Are you able to quote each entry exactly as written?

---- Record list

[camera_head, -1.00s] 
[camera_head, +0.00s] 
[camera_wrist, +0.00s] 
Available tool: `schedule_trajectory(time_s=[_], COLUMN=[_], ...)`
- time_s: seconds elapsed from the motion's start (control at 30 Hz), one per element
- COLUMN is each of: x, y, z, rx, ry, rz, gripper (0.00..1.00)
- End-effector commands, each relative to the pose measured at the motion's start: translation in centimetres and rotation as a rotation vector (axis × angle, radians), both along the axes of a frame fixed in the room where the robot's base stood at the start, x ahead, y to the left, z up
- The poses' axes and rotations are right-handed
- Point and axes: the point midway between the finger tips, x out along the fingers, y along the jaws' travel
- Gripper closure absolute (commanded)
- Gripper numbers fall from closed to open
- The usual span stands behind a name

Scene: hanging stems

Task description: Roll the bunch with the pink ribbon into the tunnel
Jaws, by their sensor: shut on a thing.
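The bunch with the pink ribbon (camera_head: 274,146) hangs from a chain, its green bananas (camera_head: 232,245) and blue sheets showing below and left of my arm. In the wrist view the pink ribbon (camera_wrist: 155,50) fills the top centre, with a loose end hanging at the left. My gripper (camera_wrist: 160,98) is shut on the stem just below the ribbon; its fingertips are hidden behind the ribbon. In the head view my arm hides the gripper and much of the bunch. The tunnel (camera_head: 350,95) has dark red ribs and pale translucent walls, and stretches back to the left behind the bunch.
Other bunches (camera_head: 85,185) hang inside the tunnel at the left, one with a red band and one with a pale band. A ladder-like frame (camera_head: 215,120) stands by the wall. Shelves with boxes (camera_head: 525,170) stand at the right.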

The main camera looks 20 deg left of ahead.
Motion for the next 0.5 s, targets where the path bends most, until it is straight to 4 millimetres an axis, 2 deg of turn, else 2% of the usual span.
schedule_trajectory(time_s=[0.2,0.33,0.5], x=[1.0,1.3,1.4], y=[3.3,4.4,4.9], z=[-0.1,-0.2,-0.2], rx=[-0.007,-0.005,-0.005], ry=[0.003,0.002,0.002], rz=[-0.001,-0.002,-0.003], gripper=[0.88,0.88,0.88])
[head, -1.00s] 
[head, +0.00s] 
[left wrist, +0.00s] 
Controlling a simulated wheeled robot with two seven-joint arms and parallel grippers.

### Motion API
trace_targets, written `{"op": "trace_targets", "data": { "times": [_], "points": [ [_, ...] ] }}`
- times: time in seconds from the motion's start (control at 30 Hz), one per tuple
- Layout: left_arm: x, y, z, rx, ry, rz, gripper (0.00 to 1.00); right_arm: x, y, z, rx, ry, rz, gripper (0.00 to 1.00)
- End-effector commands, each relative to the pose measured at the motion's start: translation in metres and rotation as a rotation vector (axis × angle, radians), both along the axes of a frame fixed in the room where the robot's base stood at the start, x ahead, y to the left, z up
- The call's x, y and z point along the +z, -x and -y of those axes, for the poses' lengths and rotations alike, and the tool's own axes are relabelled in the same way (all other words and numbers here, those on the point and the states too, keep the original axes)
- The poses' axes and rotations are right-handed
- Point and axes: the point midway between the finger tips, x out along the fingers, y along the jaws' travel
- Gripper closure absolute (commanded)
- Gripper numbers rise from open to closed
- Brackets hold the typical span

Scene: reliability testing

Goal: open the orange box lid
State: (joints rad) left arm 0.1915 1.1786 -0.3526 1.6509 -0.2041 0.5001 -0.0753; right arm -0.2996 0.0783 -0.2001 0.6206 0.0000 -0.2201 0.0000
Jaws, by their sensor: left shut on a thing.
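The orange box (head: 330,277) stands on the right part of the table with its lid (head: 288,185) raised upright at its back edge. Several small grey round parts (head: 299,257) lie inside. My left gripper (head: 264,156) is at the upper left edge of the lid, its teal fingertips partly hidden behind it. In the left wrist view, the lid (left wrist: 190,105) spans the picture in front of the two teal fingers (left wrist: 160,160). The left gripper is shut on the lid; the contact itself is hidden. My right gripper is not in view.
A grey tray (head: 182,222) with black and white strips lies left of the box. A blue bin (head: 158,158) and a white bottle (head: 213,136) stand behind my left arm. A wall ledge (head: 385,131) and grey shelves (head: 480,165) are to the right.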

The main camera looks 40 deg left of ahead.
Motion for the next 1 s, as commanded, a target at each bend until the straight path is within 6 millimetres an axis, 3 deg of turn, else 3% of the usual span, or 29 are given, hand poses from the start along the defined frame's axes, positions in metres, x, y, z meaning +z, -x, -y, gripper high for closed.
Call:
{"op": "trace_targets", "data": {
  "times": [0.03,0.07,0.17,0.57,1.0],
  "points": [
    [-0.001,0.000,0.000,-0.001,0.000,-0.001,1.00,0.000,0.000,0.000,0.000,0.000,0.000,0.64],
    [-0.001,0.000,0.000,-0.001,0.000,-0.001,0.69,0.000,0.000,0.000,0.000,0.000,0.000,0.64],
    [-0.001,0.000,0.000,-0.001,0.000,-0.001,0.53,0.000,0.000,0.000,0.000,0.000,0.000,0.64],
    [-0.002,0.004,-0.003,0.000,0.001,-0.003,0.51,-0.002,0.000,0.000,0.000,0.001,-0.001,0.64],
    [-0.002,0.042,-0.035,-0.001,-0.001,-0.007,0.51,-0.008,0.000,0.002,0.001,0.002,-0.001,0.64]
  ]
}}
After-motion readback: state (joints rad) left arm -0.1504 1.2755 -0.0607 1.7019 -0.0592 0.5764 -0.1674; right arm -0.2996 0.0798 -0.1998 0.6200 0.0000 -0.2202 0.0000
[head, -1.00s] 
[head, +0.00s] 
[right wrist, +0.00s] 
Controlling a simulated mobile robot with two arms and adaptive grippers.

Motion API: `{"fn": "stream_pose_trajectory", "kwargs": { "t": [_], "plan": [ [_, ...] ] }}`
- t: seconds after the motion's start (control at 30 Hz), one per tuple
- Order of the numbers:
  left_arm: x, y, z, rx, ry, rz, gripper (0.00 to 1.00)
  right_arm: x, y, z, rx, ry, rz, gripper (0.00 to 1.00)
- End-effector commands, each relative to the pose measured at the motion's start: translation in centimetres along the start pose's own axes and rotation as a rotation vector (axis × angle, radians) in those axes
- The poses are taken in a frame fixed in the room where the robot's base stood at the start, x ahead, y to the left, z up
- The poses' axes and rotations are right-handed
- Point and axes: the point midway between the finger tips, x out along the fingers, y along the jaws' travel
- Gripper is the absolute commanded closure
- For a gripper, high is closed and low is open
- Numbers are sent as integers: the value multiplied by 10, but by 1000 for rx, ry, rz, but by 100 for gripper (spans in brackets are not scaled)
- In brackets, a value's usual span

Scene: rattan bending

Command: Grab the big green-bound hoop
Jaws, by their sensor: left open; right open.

--------

• _Task answer_:
[camera_head, -1.00s] 
[camera_head, +0.00s] 
[camera_wrist, +0.00s] 
Available tool: `schedule_trajectory(time_s=[_], COLUMN=[_], ...)`
- time_s: seconds elapsed from the motion's start (control at 30 Hz), one per element
- COLUMN is each of: x, y, z, rx, ry, rz, gripper (0.00..1.00)
- End-effector commands, each relative to the pose measured at the motion's start: translation in centimetres and rotation as a rotation vector (axis × angle, radians), both along the axes of a frame fixed in the room where the robot's base stood at the start, x ahead, y to the left, z up
- The poses' axes and rotations are right-handed
- Point and axes: the point midway between the finger tips, x out along the fingers, y along the jaws' travel
- Gripper closure absolute (commanded)
- Gripper numbers fall from closed to open
- The usual span stands behind a name

Scene: hanging stems

Task description: Roll the bunch with the pink ribbon into the tunnel
Jaws, by their sensor: shut on a thing.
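The bunch with the pink ribbon (camera_head: 274,146) hangs from a chain, its green bananas (camera_head: 232,245) and blue sheets showing below and left of my arm. In the wrist view the pink ribbon (camera_wrist: 155,50) fills the top centre, with a loose end hanging at the left. My gripper (camera_wrist: 160,98) is shut on the stem just below the ribbon; its fingertips are hidden behind the ribbon. In the head view my arm hides the gripper and much of the bunch. The tunnel (camera_head: 350,95) has dark red ribs and pale translucent walls, and stretches back to the left behind the bunch.
Other bunches (camera_head: 85,185) hang inside the tunnel at the left, one with a red band and one with a pale band. A ladder-like frame (camera_head: 215,120) stands by the wall. Shelves with boxes (camera_head: 525,170) stand at the right.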

The main camera looks 20 deg left of ahead.
Motion for the next 0.5 s, targets where the path bends most, until it is straight to 4 millimetres an axis, 2 deg of turn, else 2% of the usual span.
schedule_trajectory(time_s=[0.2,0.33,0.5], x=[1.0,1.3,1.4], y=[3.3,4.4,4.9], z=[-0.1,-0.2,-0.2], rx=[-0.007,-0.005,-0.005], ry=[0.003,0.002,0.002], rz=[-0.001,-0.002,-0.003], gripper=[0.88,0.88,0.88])
[head, -1.00s] 
[head, +0.00s] 
[left wrist, +0.00s] 
Controlling a simulated wheeled robot with two seven-joint arms and parallel grippers.

### Motion API
trace_targets, written `{"op": "trace_targets", "data": { "times": [_], "points": [ [_, ...] ] }}`
- times: time in seconds from the motion's start (control at 30 Hz), one per tuple
- Layout: left_arm: x, y, z, rx, ry, rz, gripper (0.00 to 1.00); right_arm: x, y, z, rx, ry, rz, gripper (0.00 to 1.00)
- End-effector commands, each relative to the pose measured at the motion's start: translation in metres and rotation as a rotation vector (axis × angle, radians), both along the axes of a frame fixed in the room where the robot's base stood at the start, x ahead, y to the left, z up
- The call's x, y and z point along the +z, -x and -y of those axes, for the poses' lengths and rotations alike, and the tool's own axes are relabelled in the same way (all other words and numbers here, those on the point and the states too, keep the original axes)
- The poses' axes and rotations are right-handed
- Point and axes: the point midway between the finger tips, x out along the fingers, y along the jaws' travel
- Gripper closure absolute (commanded)
- Gripper numbers rise from open to closed
- Brackets hold the typical span

Scene: reliability testing

Goal: open the orange box lid
State: (joints rad) left arm 0.1915 1.1786 -0.3526 1.6509 -0.2041 0.5001 -0.0753; right arm -0.2996 0.0783 -0.2001 0.6206 0.0000 -0.2201 0.0000
Jaws, by their sensor: left shut on a thing.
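The orange box (head: 330,277) stands on the right part of the table with its lid (head: 288,185) raised upright at its back edge. Several small grey round parts (head: 299,257) lie inside. My left gripper (head: 264,156) is at the upper left edge of the lid, its teal fingertips partly hidden behind it. In the left wrist view, the lid (left wrist: 190,105) spans the picture in front of the two teal fingers (left wrist: 160,160). The left gripper is shut on the lid; the contact itself is hidden. My right gripper is not in view.
A grey tray (head: 182,222) with black and white strips lies left of the box. A blue bin (head: 158,158) and a white bottle (head: 213,136) stand behind my left arm. A wall ledge (head: 385,131) and grey shelves (head: 480,165) are to the right.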

The main camera looks 40 deg left of ahead.
Motion for the next 1 s, as commanded, a target at each bend until the straight path is within 6 millimetres an axis, 3 deg of turn, else 3% of the usual span, or 29 are given, hand poses from the start along the defined frame's axes, positions in metres, x, y, z meaning +z, -x, -y, gripper high for closed.
Call:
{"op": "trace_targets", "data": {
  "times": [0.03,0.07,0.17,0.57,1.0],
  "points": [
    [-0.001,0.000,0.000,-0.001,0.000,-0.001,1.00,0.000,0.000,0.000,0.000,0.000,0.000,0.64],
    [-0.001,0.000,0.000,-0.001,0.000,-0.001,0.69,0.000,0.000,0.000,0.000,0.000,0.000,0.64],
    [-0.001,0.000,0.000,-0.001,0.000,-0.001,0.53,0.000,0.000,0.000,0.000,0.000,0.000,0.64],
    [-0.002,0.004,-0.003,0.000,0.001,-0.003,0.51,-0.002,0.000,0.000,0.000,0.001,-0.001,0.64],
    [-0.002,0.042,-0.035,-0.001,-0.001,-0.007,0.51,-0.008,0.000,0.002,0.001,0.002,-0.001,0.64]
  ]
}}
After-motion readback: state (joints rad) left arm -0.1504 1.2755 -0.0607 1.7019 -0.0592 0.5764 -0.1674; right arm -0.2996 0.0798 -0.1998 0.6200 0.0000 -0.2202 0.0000
[head, -1.00s] 
[head, +0.00s] 
[right wrist, +0.00s] 
Controlling a simulated mobile robot with two arms and adaptive grippers.

Motion API: `{"fn": "stream_pose_trajectory", "kwargs": { "t": [_], "plan": [ [_, ...] ] }}`
- t: seconds after the motion's start (control at 30 Hz), one per tuple
- Order of the numbers:
  left_arm: x, y, z, rx, ry, rz, gripper (0.00 to 1.00)
  right_arm: x, y, z, rx, ry, rz, gripper (0.00 to 1.00)
- End-effector commands, each relative to the pose measured at the motion's start: translation in centimetres along the start pose's own axes and rotation as a rotation vector (axis × angle, radians) in those axes
- The poses are taken in a frame fixed in the room where the robot's base stood at the start, x ahead, y to the left, z up
- The poses' axes and rotations are right-handed
- Point and axes: the point midway between the finger tips, x out along the fingers, y along the jaws' travel
- Gripper is the absolute commanded closure
- For a gripper, high is closed and low is open
- Numbers are sent as integers: the value multiplied by 10, but by 1000 for rx, ry, rz, but by 100 for gripper (spans in brackets are not scaled)
- In brackets, a value's usual span

Scene: rattan bending

Command: Grab the big green-bound hoop
Jaws, by their sensor: left open; right open.

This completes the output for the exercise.